Several federal officials, including Barney Frank, the chairman of the House Committee on Financial Services, and Treasury Secretary Geithner, have called for an overhaul of the financial regulatory system. They argue that a major reason for the severity of this recession is the lax oversight and the vaguely defined enforcement responsibilities of existing government regulators. Without strict oversight, bankers proceeded to engage in reckless lending policies that caused many banks to collapse.
The solution that officials like Geithner propose is a “systemic risk” regulator, an agency or group of individuals, that, ideally, has the clairvoyant ability to predict future market shocks and deflate asset bubbles before they threaten economic stability. Before rushing to add another layer of bureaucratic labyrinth to the existing regulatory structure, the public should evaluate how current regulators have fared during the current crisis.
During this crisis, it is the individual decision-makers who bear the blame. The government can create as many regulatory agencies as it wants, but if the individuals who lead or work for those agencies fail to use the power already granted to them, then the federal efforts are for naught.
After analyzing the regulatory response, Americans can conclude two things: Some of the regulatory structures set up after the Great Depression have worked extremely well; and, when regulatory oversight has failed, it was not because of the structure of the agency or a lack of mission — it was because the individuals at those agencies did not perform adequately.
For example, Christopher Cox, the former Securities and Exchange Commission chairman, always appeared a step behind markets, and the SEC lost credibility with traders. The SEC’s main purpose is to protect shareholders from companies that fraudulently misrepresent their financial position and to investigate irregular stock trading activity. In 2007, Cox repealed a regulation known as the “uptick rule,” which limited the activities of investors who “shorted” the shares of certain companies. In a short sale, the trader receives the company’s stock as a loan from a broker, sells it on the open market, waits for the stock’s value to fall and buys it back at a lower price. The trader pockets the difference as profit. In the current economic crisis, short sellers have forced companies like Lehman Brothers, Merrill Lynch, Wachovia and Citigroup into financial distress or collapse by shorting their stock prices to extremely low levels — sometimes zero. The uptick rule only allowed short-sellers to bet against a company’s stock after it rose slightly in value, thus preventing the rapid decline in share price that forced many firms into bankruptcy. After repealing the uptick rule at the worst possible time, Cox never pushed for the reinstatement of this law. But the “uptick rule” at least might have slowed the banks’ collapses, as their share price would not have fallen so quickly, thus giving regulators more time to act.

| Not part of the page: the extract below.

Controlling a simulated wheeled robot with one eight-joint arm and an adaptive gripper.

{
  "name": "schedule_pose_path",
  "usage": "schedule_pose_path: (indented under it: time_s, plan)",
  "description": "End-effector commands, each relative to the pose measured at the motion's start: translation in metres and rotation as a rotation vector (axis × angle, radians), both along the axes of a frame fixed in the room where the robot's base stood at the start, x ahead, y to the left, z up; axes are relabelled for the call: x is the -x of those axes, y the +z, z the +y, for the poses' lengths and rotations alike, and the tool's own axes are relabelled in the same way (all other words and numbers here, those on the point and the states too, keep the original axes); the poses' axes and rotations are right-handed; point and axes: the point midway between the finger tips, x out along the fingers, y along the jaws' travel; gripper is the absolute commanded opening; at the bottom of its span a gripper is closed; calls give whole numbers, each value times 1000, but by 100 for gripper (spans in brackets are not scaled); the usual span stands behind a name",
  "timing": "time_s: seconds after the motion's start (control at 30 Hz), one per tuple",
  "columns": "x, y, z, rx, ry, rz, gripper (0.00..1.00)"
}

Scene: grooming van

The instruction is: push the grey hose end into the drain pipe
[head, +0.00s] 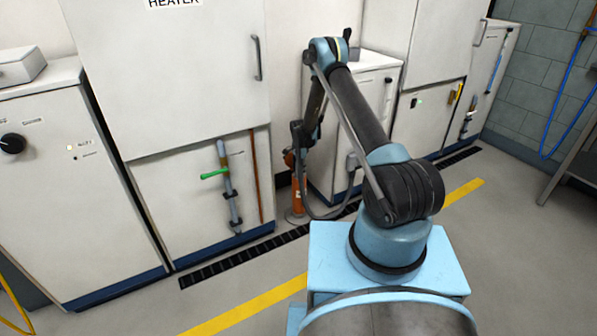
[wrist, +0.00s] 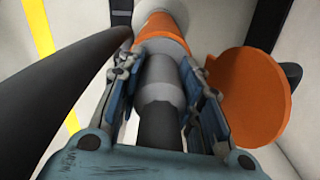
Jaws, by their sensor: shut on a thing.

In contrast to the SEC, the Federal Deposit Insurance Corporation deserves praise for its proactive takeover of failing financial institutions and its rapid sale of these institutions’ assets to stronger banks. Current FDIC Chairman Sheila Bair has been the most outspoken in favor of proactive bailouts. The FDIC is responsible for protecting the bank deposits of ordinary Americans. It takes deposits of failing banks and sells them to healthier rivals. Because of her forward-looking interpretation of the FDIC’s mandate, Bair’s efforts have saved billions in deposits. The sales of Wachovia to Wells Fargo and Washington Mutual to J.P. Morgan Chase, orchestrated by the FDIC after their deteriorating financial position became clear, is an example of federal regulators using existing authority with speed and forthrightness.
The would-be collapses of Wachovia and Washington Mutual would have been catastrophic. Without the FDIC quickly organizing their takeover by rivals, a situation similar to the bank-runs of the early 1930s might have occurred.
Perhaps modern-day regulators should take a page from John Pierpont Morgan, the founder of J.P. Morgan Chase, who was so feared and respected by traders that his very words moved markets. Short-selling, the trading activity that most directly brought down Lehman and forced the sale of Merrill Lynch, also was used to wreak banking havoc during the Banking Panic of 1907. J.P. Morgan would have none of it. When asked how he would deal with the short sellers, who, like today’s, were shorting shares of major banks and forcing them into bankruptcy or collapse, Morgan declared: “[They] shall be properly attended to”. Within weeks, the Panic subsided, and Wall Street resumed its normal course of business.